Going deeper with layers should be to extract more meaningful, non-linear relationships between data points, not reducing the input size to cater to a flattening layer.

Here's a network with global pooling:

model = keras.Sequential([
    keras.layers.Input(shape=(224, 224, 3)),
    keras.layers.Conv2D(32, (3, 3), activation='relu'),
    keras.layers.Conv2D(32, (3, 3), activation='relu'),
    keras.layers.MaxPooling2D((2, 2), (2, 2)),
    keras.layers.BatchNormalization(),
    keras.layers.Conv2D(64, (3, 3), activation='relu'),
    keras.layers.Conv2D(64, (3, 3), activation='relu'),
    keras.layers.MaxPooling2D((2, 2), (2, 2)),
    keras.layers.BatchNormalization(),
    keras.layers.GlobalAveragePooling2D(),
    keras.layers.Dropout(0.3),
    keras.layers.Dense(10, activation='softmax')
])

model.summary()

Summary?

 dense_8 (Dense)             (None, 10)                650       
                                                                 
=================================================================
Total params: 66,602
Trainable params: 66,410
Non-trainable params: 192
_________________________________________________________________

Much better! If we go deeper with this model, the parameter count will increase, and we might be able to capture more intricate patterns of data with the new layers. If done naively though, the same issues that bound VGGNets will arise.

Conclusion

In this short guide, we've taken a look at an alternative to flattening in CNN architecture design. Albeit short - the guide addresses a common issue when designing prototypes or MVPs, and advises you to use a better alternative to flattening.

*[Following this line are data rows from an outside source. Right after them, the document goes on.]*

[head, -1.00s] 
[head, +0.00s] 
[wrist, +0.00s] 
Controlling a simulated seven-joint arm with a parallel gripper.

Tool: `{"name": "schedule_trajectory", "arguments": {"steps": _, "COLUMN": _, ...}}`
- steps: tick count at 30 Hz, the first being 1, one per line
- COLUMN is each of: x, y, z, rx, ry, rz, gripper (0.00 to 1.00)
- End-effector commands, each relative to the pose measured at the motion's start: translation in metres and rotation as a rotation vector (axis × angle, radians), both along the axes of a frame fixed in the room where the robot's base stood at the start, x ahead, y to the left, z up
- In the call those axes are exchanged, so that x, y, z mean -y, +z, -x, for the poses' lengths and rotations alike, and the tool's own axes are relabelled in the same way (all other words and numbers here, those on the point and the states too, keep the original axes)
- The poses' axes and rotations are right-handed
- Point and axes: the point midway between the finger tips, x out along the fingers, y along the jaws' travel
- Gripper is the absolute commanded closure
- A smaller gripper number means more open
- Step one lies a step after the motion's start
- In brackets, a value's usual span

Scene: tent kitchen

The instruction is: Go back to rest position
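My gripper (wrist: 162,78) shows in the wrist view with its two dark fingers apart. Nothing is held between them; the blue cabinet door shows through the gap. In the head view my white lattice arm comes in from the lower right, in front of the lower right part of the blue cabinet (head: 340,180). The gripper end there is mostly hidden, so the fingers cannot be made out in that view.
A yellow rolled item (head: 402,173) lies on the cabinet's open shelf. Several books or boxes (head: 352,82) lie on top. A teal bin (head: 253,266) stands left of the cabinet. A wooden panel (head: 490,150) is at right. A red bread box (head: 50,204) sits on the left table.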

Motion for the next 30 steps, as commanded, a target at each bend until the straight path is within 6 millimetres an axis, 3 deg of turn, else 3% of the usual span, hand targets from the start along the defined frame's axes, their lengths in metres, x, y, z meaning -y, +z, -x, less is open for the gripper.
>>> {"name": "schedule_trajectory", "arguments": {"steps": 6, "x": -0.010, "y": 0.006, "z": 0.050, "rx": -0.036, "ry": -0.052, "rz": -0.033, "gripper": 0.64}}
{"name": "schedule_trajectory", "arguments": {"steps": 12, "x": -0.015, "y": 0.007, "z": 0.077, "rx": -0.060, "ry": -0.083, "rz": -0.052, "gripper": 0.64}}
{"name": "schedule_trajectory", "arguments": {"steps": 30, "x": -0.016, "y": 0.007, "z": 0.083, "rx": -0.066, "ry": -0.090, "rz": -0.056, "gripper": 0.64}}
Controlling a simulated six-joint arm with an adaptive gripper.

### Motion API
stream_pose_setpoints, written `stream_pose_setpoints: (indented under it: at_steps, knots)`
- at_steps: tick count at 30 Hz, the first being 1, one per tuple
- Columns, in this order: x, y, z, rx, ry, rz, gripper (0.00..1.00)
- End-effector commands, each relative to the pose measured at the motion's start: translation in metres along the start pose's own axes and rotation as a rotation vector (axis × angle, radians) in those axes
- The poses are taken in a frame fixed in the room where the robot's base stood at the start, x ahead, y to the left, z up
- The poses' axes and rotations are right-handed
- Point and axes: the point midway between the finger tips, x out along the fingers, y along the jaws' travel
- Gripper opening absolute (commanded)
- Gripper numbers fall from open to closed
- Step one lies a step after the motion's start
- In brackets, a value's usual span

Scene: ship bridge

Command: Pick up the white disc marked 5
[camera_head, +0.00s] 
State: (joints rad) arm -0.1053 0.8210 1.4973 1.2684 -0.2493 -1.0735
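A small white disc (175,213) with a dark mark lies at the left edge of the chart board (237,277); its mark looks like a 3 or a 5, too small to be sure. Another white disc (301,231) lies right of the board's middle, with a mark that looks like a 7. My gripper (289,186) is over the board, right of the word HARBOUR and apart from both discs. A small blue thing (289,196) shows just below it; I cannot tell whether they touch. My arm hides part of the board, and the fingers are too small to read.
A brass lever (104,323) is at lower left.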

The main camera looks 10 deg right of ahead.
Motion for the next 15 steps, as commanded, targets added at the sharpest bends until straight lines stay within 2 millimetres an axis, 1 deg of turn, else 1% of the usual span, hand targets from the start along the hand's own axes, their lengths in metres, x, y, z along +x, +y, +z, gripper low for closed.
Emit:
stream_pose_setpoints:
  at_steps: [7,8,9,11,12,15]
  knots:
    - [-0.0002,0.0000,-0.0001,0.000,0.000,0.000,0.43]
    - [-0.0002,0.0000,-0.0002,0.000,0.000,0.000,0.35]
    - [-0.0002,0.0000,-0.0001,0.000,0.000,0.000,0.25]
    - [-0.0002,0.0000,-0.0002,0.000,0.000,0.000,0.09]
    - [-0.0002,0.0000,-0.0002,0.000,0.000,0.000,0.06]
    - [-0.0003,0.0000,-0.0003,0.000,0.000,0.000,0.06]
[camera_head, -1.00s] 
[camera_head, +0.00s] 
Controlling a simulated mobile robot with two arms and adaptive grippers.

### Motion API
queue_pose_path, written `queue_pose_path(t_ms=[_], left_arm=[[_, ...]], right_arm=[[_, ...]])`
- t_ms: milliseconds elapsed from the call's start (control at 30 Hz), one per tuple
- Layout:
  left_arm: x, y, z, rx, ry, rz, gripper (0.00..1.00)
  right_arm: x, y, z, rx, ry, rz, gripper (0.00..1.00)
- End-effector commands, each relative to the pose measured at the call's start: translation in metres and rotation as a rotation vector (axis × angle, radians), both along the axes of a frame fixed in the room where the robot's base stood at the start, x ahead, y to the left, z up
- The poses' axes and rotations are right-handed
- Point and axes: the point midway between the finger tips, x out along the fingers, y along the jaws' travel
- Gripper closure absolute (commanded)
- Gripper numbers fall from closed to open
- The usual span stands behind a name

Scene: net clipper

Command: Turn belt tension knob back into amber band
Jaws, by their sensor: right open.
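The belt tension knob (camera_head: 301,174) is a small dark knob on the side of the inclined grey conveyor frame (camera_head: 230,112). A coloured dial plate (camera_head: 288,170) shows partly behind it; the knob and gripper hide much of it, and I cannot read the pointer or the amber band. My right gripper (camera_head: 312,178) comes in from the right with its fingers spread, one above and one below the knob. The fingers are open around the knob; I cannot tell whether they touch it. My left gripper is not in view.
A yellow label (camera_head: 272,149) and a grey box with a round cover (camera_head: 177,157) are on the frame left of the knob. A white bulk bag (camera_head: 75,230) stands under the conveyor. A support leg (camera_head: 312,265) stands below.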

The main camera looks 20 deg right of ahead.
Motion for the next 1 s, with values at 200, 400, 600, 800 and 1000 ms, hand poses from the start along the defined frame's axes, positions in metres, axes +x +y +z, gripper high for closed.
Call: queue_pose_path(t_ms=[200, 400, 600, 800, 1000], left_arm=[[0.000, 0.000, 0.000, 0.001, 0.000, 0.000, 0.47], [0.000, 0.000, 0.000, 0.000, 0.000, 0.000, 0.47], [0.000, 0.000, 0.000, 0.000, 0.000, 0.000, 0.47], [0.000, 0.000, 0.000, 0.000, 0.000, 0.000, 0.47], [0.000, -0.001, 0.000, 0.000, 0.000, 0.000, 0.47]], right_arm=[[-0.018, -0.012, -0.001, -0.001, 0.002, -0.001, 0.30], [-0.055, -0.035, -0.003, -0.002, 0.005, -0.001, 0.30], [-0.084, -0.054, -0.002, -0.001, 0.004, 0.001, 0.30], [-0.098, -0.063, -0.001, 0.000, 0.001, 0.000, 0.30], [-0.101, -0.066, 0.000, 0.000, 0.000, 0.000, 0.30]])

Any seasoned Computer Vision Engineer will know and apply this principle, and the practice is taken for granted. Unfortunately, it doesn't seem to be properly relayed to new practitioners who are just entering the field, and can create sticky habits that take a while to get rid of.

If you're getting into Computer Vision - do yourself a favor and don't use flattening layers before classification heads in your learning journey.